My Btrfs-zealot colleagues recommend one big partition and not separate `/home`. Since I have seen Btrfs self-immolate so many times, my response is "How about NO?"
But a big root volume is essential. Btrfs makes it worse by not giving honest answers to `df -h`. Yes, there are special Btrfs commands to show available space. That is no use. If `df` lies, that means that your file manager lies, whatever desktop you use. It means that all other Linux tools that try to estimate free space lie too.
It also means that the openSUSE packaging tools check for free space before installing updates, and they get a lie, and they proceed based on that lie, and sometimes a snapshot then fills up the filesystem, and the upgrade fails *and* leaves you with a corrupted disk.
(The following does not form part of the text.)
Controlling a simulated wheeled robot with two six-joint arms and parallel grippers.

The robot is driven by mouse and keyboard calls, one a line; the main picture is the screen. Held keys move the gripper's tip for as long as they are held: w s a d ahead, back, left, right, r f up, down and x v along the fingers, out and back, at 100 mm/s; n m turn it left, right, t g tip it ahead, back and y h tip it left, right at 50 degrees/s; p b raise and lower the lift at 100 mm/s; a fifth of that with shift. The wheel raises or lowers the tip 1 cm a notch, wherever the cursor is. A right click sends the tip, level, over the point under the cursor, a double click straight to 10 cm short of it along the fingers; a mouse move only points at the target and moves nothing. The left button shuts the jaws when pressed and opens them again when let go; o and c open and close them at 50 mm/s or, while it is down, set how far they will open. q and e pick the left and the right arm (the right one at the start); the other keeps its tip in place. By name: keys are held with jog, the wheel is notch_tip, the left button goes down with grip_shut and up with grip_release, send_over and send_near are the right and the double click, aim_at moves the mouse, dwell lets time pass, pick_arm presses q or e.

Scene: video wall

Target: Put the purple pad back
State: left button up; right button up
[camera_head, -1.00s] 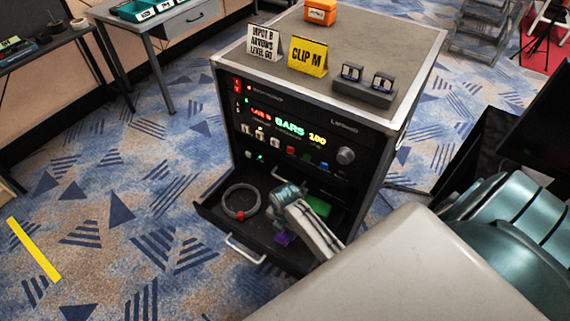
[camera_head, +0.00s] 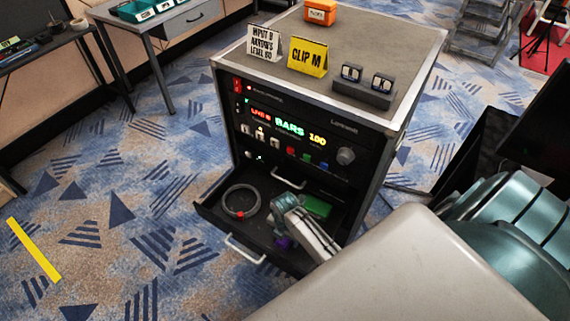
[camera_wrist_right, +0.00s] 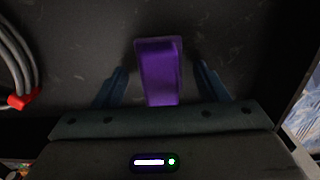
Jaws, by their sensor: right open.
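The purple pad (camera_wrist_right: 159,72) lies on the dark floor of the open drawer (camera_head: 262,222). In the right wrist view it sits between the two fingers of my right gripper (camera_wrist_right: 162,82), with a gap on each side. My right gripper is open and reaches down into the drawer. In the head view the gripper (camera_head: 282,238) covers most of the pad, and only a small purple bit (camera_head: 283,243) shows. My left gripper is not in view.
In the drawer, a coiled grey cable (camera_head: 240,202) with a red clip lies left and a green block (camera_head: 317,206) lies behind my gripper. The rack (camera_head: 330,105) stands above, with signs and a small dock (camera_head: 364,90) on top.

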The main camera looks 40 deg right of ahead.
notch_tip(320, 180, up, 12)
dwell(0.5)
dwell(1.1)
That is why I really want to see snapshots and rollback on other filesystems than Btrfs: because snapshots fill your disk up, and a full disk kills Btrfs.
The other thing that killed Tumbleweed was nVidia drivers.
Neither of these are inherently the fault of the distro. The distro is solid. The filesystem *isn't* solid, but there are workarounds. And proprietary drivers are not solid or trustworthy, but that's a problem for every distro -- it's just worse for rolling-release ones.